Hammock ca-phes (cafes) line the main highway, to give bike riders a sleeping break when travelling back to the city. People stop for a power nap on the roadside. I imagine negotiating this traffic is exhausting. The kids have bought a hammock as they particularly liked lounging and swinging in one!

Vietnamese people love bonsai trees, and use plants for Feng Sui in their homes. Everything grows amazingly fast and well in the Mekong area, with the high temperatures, humidity and abundant freshwater supply. We cycled through the bonsai growing area of the Mekong, with perfectly manicured rows of mini trees and nurseries for plants. Some families have an array of pots in their watery gardens, which are used by family members and brought to the city during the lunar new year celebrations for decoration.

They even use bonsai trees in front of the floating houses, some of which were in poor to average rundown eroding condition, others which were maintained impeccably and really pretty.

While travelling with my rugby loving family, and trying to catch the most relevant matches of the Rugby World Cup, I have noticed an absence of sports fields…..anywhere here.
I feel I have uploaded 1001 photos into this post, and have had to be selective from my photo album as to what I have included, as I have 1,000 more photos! Here are a few more pretty ones!
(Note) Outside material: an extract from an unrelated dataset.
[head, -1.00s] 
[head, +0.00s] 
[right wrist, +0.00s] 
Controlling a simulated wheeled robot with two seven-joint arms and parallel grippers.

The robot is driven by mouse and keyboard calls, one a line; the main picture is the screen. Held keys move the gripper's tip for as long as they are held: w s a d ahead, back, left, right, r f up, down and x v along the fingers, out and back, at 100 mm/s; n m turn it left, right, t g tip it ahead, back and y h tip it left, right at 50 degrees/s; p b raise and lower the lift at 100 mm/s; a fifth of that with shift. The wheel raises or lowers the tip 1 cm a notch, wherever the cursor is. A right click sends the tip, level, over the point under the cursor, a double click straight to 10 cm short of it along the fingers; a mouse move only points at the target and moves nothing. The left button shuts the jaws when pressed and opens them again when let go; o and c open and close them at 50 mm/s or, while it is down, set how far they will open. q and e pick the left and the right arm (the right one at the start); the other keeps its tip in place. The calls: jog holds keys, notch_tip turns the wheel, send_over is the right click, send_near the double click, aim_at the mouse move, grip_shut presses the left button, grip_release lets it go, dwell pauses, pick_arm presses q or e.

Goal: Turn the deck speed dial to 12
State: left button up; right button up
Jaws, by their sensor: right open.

I particularly liked all the fish trappings and nets scattered up and down the river banks:




We also got to visit a fish farm, which has cages and nets under the house. The kids got to feed the fish, who flapped around in an absolute frenzy to get the feed, splashing water everywhere, in an exhilarating encounter. The price of fish the farmers has received has gone down in the last 5 years, and the price of feed has continued to go up. Many fish farmers are abandoning their trade, and we saw an example of a house that was out of the water, fishless, due to the economic pressure.